- EXERCISE DESCRIPTION: Only the lines from the line containing "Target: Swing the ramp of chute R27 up" to the line containing "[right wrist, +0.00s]", with both of those lines, are to be repeated exactly. Leave the images out.

(Robot episode data)

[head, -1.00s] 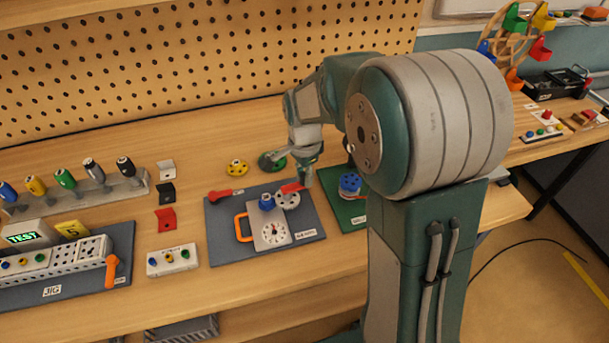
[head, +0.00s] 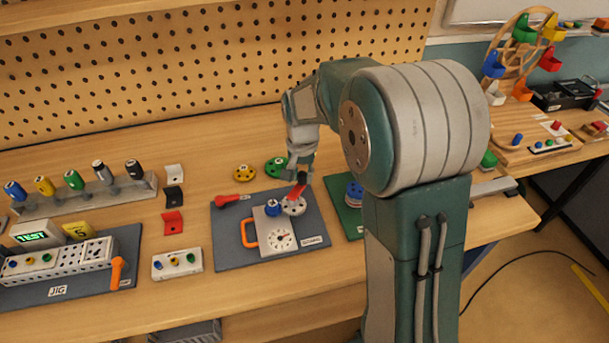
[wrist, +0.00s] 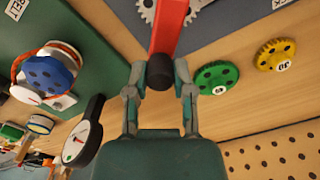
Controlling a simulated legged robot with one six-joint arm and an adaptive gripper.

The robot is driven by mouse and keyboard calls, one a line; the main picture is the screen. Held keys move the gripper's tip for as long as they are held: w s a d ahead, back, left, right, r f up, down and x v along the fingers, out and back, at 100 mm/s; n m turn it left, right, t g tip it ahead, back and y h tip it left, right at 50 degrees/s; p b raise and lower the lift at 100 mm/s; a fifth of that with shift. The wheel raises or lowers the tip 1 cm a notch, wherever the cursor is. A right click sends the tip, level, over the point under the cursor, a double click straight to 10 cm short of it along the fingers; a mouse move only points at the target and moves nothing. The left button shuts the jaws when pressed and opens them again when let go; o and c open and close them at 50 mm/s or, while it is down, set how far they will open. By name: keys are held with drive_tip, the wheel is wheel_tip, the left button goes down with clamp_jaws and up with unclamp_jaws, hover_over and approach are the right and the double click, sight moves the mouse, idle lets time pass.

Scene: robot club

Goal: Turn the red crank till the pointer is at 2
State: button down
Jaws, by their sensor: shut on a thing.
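The red crank (head: 297,191) slants up from the pale gear (head: 293,206) on the grey gear board (head: 235,247). My gripper (head: 300,180) is shut on the crank's outer end. In the wrist view the red crank arm (wrist: 169,28) runs away from me, and its dark knob (wrist: 160,72) sits between the fingers of my gripper (wrist: 159,86). The white dial (head: 281,240) lies on the front of the board with a small reddish pointer; its numbers are too small to read.
An orange handle (head: 246,234) and a red-handled piece (head: 227,201) are on the board's left. Yellow (head: 244,173) and green (head: 276,168) gears lie behind it. A green board (head: 346,217) with a blue wheel (head: 355,193) stands close at right.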

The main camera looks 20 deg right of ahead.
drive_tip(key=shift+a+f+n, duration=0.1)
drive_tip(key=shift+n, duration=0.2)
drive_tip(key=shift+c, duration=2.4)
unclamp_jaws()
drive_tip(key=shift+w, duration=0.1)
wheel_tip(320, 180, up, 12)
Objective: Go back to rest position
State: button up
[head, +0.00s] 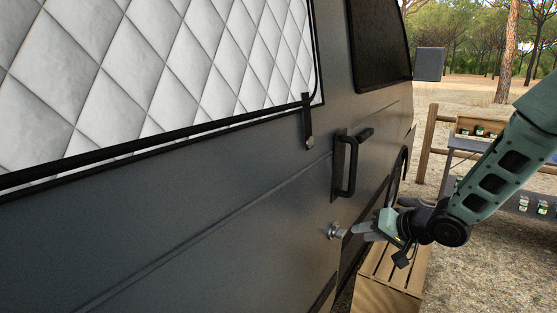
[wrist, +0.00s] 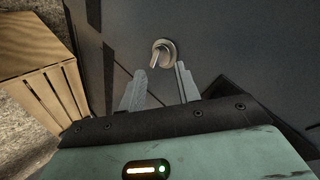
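My gripper (head: 358,230) is at the side of the dark grey van (head: 180,235), just right of a round metal lock with a turn key or tab (head: 334,231). In the wrist view my gripper (wrist: 164,76) has its two grey fingers apart with nothing between them. The lock (wrist: 164,53) shows just beyond the fingertips. It looks clear of the fingers, though the exact distance is hard to tell. My green arm reaches in from the right of the head view.
A black door handle (head: 349,160) sits above the lock. A slatted wooden crate (head: 388,285) stands below my gripper and shows at left in the wrist view (wrist: 42,80). A wooden fence post (head: 427,143) and shelving with small jars are behind my arm. A quilted white panel (head: 150,70) covers the window.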

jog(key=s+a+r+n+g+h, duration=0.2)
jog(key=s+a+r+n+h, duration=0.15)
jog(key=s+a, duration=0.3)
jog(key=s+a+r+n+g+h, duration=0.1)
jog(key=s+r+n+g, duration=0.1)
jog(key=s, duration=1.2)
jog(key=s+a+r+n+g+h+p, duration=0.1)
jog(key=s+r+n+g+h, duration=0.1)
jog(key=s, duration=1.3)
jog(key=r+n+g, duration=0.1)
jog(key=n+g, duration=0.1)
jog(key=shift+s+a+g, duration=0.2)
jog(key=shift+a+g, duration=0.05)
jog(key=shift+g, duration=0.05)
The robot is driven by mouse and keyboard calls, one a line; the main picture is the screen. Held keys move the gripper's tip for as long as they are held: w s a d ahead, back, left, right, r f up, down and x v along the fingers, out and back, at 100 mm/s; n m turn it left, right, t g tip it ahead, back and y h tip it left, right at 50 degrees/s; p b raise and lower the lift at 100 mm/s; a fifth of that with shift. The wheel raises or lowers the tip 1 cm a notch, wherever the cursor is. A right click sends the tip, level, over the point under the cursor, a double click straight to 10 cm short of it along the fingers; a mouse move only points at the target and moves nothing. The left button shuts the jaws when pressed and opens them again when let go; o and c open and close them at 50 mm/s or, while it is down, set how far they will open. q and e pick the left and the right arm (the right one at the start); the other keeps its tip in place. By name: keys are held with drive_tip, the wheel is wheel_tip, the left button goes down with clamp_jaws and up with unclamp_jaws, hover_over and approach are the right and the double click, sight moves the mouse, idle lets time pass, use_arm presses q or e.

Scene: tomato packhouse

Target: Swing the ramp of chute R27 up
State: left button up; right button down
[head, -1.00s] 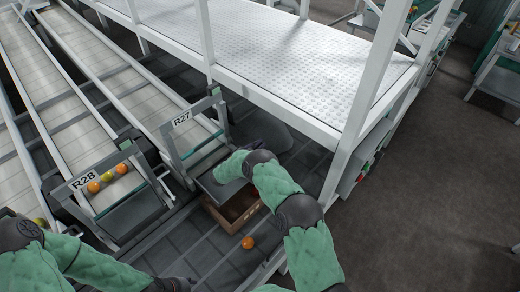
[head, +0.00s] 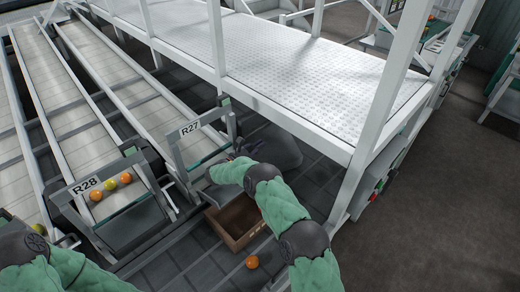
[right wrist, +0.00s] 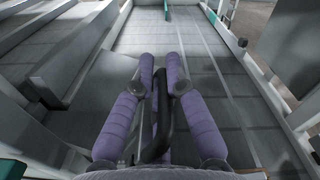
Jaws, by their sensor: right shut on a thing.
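Chute R27 (head: 190,129) stands at the middle left, its number on a grey frame. Its grey ramp plate (head: 226,171) sticks out at the frame's foot toward my right arm, above a cardboard box. A flat grey panel (right wrist: 95,95) lies left of the fingers there. My left arm is at the lower left; its gripper is out of frame.
The brown open box (head: 237,222) sits on dark rollers below the ramp and looks empty. An orange tomato (head: 252,262) lies near it. Chute R28 (head: 87,185) at left holds several tomatoes. A white-framed walkway (head: 270,75) stands beyond my right gripper.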

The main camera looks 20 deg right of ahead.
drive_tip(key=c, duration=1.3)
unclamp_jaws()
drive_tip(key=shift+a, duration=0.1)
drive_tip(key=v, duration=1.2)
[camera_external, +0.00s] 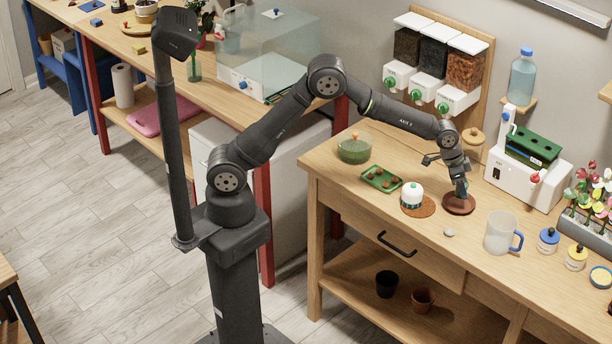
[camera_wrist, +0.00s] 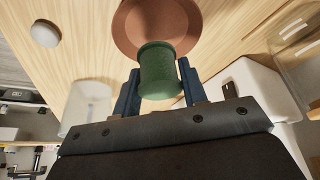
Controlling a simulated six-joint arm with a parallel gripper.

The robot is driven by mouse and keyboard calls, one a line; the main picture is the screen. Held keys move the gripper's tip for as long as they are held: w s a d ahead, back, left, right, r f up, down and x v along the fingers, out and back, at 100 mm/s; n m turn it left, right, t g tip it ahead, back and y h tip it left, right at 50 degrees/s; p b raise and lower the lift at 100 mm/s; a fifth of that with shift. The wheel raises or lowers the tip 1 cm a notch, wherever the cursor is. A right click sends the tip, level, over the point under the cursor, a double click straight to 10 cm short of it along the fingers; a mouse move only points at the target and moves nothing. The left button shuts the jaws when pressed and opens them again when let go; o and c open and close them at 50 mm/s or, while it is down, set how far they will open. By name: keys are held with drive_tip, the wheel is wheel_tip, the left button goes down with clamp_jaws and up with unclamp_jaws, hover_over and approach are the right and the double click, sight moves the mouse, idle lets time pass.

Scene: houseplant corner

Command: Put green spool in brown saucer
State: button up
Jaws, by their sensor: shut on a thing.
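The green spool (camera_wrist: 158,78) is a short green cylinder, seen in the wrist view between the two blue fingers of my gripper (camera_wrist: 158,68). My gripper is shut on it. The brown saucer (camera_wrist: 128,22) is a round reddish-brown dish just beyond the spool in the wrist view, and the spool's end overlaps it. In the external view the brown saucer (camera_external: 459,209) lies on the wooden table, with my gripper (camera_external: 461,190) pointing down over it. The spool cannot be made out clearly there. Whether it touches the saucer I cannot tell.
A frosted mug (camera_external: 500,232) stands to the right and a grey stone (camera_external: 449,232) in front. A white machine (camera_external: 522,180) stands behind. A green tray (camera_external: 381,180) lies further left.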

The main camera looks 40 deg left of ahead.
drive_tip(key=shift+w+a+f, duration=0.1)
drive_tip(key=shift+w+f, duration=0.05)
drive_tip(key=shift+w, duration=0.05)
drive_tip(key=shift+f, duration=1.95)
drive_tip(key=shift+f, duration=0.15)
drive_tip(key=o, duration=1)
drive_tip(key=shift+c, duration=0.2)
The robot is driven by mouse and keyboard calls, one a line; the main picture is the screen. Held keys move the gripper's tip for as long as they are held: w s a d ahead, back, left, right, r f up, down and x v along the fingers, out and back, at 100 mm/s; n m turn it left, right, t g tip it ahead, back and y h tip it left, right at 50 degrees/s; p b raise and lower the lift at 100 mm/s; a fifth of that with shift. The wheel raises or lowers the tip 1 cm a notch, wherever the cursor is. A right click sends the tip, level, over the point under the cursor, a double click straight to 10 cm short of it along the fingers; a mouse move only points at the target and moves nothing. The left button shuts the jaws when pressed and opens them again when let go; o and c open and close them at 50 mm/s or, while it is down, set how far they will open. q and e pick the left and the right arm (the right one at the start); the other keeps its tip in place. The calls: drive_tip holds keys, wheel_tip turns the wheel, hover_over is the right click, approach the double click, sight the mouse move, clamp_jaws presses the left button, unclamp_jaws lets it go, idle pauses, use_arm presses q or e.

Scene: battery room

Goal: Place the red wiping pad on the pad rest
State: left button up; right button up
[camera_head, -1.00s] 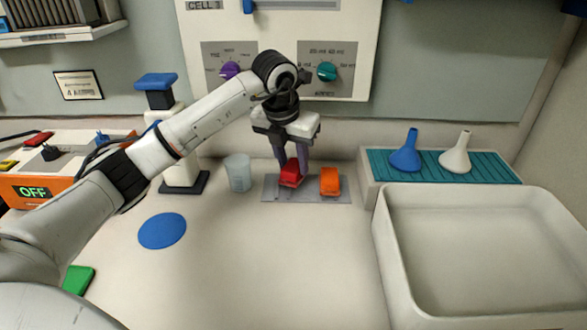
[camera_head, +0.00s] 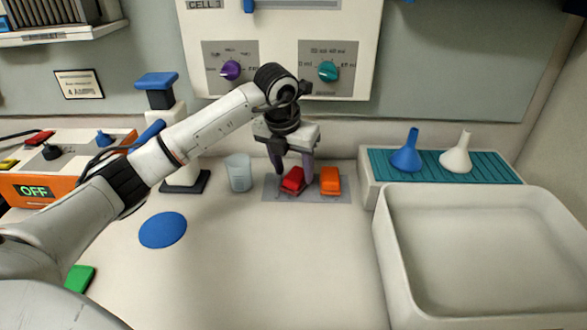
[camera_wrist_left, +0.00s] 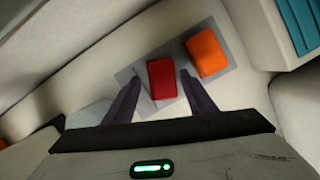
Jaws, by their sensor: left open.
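The red wiping pad (camera_head: 293,180) lies on the grey pad rest (camera_head: 318,197), slightly turned, to the left of the orange pad (camera_head: 330,180). My left gripper (camera_head: 293,176) is open, its two dark fingers apart on either side of the red pad. In the left wrist view the red pad (camera_wrist_left: 161,79) lies just beyond and between the open fingertips (camera_wrist_left: 160,82), with the orange pad (camera_wrist_left: 207,53) beside it on the grey rest (camera_wrist_left: 226,52). Whether a finger touches the red pad I cannot tell. My right gripper does not show.
A clear beaker (camera_head: 239,172) stands left of the rest. A blue disc (camera_head: 163,230) lies on the counter front left. A blue funnel (camera_head: 406,155) and a white funnel (camera_head: 457,155) stand on a teal rack (camera_head: 490,168). A large white tray (camera_head: 383,250) fills the right. The counter's middle is clear.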

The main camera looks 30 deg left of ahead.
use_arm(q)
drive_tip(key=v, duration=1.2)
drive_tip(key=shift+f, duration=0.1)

- EXERCISE ANSWER:
Target: Swing the ramp of chute R27 up
State: left button up; right button down
[head, -1.00s] 
[head, +0.00s] 
[right wrist, +0.00s] 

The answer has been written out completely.